When someone sends a tiny book, especially a tiny poetry book, out into the world, I imagine they have to wonder: will this even make one ripple in the pond and, if so, will that ripple reach the pond's edge? I have many books in my house and, since I've been editing a poetry magazine that specializes in poems ten lines or less for the last 20 years, a lot of those books are small, some very tiny, indeed.

Peter Dent's Breaking Shadows has traveled all over my house, from 1st floor to 2nd, from the second to my working garret, and back down and up again at least a few times. Where this book actually came from I can only guess and my best guess is Ronald Moran. For some reason I associate him with Juniper Press, the publisher of Breaking Shadows. Ronald sent me a couple of batches of very small books a number of years back and, so, I am connecting the dots here. I could be wrong, but there you go.

Wherever this diminutive little book came from, it is a little beauty. It is #12 of a haiku/short poems series entitled "Chickadees," as you may note from the above Juniper Press link. It is approx. 3.75 x 4", handset, and hand-sewn and contains 16 very small poems. The very first poem sends a message: read slowly, very, very slowly.


Breadth
To the possible
Be at home. Home's lights
Its cobwebs nothings
Linking here to there



This is a poem in which pausing at the end of every line is critical. In fact, in a number of instances, I forced myself to pause after each word to find the sense via the rhythm. For me, pausing after "lights", "cobwebs", "nothings", and maybe even"Linking" help me get at the essence of the poem. One could make a case - for instance after "here" - to pausing in different places. In any case that you might make, slowing down is of paramount importance. The next poem is similar:


Move
Still life --More still the word
The cloud puts down its crows
By water waits as if
There's something left to do



Why hasn't the poet provided punctuation? Is punctuation necessary in so short a poem? If not, why not? Is the lack of punctuation part of the point?
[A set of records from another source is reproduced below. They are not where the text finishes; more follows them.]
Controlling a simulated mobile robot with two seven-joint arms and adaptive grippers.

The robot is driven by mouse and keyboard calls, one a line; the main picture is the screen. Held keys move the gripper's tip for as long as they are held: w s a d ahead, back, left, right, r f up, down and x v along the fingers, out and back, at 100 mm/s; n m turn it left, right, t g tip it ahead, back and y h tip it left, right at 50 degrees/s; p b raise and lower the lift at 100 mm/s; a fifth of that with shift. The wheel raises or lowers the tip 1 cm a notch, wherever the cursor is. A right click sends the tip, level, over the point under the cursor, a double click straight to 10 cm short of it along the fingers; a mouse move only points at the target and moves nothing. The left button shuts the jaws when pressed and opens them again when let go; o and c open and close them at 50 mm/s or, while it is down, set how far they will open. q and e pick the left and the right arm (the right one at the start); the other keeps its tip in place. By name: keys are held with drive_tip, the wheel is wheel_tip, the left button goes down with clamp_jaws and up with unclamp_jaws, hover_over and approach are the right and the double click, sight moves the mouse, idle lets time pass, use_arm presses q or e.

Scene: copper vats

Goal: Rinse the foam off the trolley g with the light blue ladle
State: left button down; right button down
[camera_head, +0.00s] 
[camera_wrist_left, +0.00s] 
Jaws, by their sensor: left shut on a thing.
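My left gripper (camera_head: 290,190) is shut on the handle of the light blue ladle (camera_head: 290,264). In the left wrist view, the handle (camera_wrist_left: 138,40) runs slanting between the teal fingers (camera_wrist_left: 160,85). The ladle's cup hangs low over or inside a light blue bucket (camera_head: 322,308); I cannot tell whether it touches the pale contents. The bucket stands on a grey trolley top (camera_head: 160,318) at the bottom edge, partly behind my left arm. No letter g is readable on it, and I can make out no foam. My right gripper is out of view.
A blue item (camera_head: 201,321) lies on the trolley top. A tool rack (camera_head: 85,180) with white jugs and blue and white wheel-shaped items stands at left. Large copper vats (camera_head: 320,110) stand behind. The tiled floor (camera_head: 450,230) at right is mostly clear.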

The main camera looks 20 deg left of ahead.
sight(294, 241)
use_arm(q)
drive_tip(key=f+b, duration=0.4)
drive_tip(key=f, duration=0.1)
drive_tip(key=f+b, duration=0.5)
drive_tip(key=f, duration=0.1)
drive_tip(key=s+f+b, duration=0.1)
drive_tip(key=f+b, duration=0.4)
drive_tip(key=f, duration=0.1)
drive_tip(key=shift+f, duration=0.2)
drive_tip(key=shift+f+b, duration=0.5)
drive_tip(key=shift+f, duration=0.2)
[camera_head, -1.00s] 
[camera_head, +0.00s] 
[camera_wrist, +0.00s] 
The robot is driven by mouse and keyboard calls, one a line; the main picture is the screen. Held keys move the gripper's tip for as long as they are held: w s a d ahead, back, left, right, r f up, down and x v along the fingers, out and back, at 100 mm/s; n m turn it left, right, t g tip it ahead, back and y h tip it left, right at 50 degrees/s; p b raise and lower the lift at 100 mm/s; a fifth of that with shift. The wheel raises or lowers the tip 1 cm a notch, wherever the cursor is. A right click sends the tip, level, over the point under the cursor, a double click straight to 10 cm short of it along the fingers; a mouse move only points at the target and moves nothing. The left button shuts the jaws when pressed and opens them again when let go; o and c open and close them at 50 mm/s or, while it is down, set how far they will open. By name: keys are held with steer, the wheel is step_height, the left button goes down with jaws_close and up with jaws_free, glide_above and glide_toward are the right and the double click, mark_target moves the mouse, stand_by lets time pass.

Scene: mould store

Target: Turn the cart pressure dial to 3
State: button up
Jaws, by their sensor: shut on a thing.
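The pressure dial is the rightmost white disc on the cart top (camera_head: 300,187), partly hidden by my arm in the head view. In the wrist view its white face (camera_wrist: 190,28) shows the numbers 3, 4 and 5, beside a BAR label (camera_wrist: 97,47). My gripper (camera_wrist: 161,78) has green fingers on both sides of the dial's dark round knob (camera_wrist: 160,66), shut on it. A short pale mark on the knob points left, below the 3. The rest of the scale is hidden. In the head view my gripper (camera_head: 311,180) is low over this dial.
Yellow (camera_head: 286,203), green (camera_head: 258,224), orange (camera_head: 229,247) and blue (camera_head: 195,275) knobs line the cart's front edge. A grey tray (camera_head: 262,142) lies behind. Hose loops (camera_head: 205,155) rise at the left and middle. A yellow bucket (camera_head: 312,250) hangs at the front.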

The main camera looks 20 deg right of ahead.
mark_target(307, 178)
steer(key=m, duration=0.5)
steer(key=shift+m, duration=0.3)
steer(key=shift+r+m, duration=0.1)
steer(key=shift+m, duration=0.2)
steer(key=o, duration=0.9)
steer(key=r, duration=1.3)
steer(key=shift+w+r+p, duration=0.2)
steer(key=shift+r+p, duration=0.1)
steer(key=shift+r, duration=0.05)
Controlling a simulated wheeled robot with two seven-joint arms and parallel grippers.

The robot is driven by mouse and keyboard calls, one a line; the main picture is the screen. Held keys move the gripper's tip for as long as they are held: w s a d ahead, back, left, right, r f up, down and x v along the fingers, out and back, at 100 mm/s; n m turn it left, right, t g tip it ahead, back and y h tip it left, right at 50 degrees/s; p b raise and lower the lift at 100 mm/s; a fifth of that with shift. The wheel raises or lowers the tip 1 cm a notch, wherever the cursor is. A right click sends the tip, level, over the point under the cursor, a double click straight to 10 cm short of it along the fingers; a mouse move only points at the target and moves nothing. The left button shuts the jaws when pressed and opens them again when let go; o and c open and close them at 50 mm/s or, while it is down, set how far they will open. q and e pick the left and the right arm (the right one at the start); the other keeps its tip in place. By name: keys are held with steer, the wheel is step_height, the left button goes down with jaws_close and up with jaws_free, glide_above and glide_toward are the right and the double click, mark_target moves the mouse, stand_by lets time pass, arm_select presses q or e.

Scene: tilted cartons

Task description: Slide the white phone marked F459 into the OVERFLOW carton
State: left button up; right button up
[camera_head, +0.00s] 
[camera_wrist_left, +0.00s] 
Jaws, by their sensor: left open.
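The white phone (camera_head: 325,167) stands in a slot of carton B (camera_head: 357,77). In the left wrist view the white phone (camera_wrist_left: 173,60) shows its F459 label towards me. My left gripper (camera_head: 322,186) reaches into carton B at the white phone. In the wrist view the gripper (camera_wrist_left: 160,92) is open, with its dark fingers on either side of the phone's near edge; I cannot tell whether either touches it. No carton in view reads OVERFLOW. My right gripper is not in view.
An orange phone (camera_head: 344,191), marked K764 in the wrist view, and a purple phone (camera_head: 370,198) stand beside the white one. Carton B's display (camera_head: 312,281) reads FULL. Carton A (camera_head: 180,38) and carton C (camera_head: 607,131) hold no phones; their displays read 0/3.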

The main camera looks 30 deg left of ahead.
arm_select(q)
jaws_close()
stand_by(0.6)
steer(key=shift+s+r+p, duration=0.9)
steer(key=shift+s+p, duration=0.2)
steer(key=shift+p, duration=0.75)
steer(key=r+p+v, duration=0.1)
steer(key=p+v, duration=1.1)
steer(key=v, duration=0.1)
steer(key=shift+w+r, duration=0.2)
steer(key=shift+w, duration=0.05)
I'm in an asking questions not supplying answers mode today. Some cop out, eh? But actually, this is how this book should be read. It is about the interaction of the poem and the reader. The poem doesn't bring the meaning: the reader does.

Still, for me, these poems intrigue, deeply. Here's a real beaut:


Full Moon
By which to write -But nothing
Nothing's great sails filling
Wonder words the book of
Heaven --Steady as she goes


Again the reader makes decisions, reading decisions. The poet is engaging his audience; here, you do some work for a bit. Thanks. Think that one lovely? Try this:


In silt and shadow
Trout
The Autumn
Of an endless stream



The poet is in a giving mood, his line breaks providing all the punctuation you need. Robinson Jeffers might love this poem; no frigging people to muck things up (Heisenberg might disagree, but this is a poetry blog, not a physics paper). This poem slows your ass down. How much more beautiful can something get? Now let's turn to syntax, artfully shaped into revelation:



Empty after
It's emptied out
A day we couldn't
Still can't bear



Here's sacrilege - it doesn't matter what this poem is about. It strikes deep, it strikes hard, and it is incessant. The shifting from past to present in the space of one word - "couldn't" to "Still", to a possible endless future forces the reader to confront the essence of something that cannot be borne. It is one thing to say it, quite another to live it. It doesn't matter if it is a place, a concept, a person that is emptied out, whatever, it is emptied out and it is unbearable.

All in 12 short, plainspoken words. So much power, so much devastation.

I can't end it here, not on this note. I need some solace, albeit it minimum, some guidance, some instruction:


After Ryo-nen
Sixty-six Autumns
Of moonlight I've said enough
Ask no more - Listen
To what the pine and cedar
Say when no wind stirs


Leave it right there, we can't hope for more: there is none. A tiny little booklet, full of revelation. It's time for me to pay better attention, before there is no more attention to pay.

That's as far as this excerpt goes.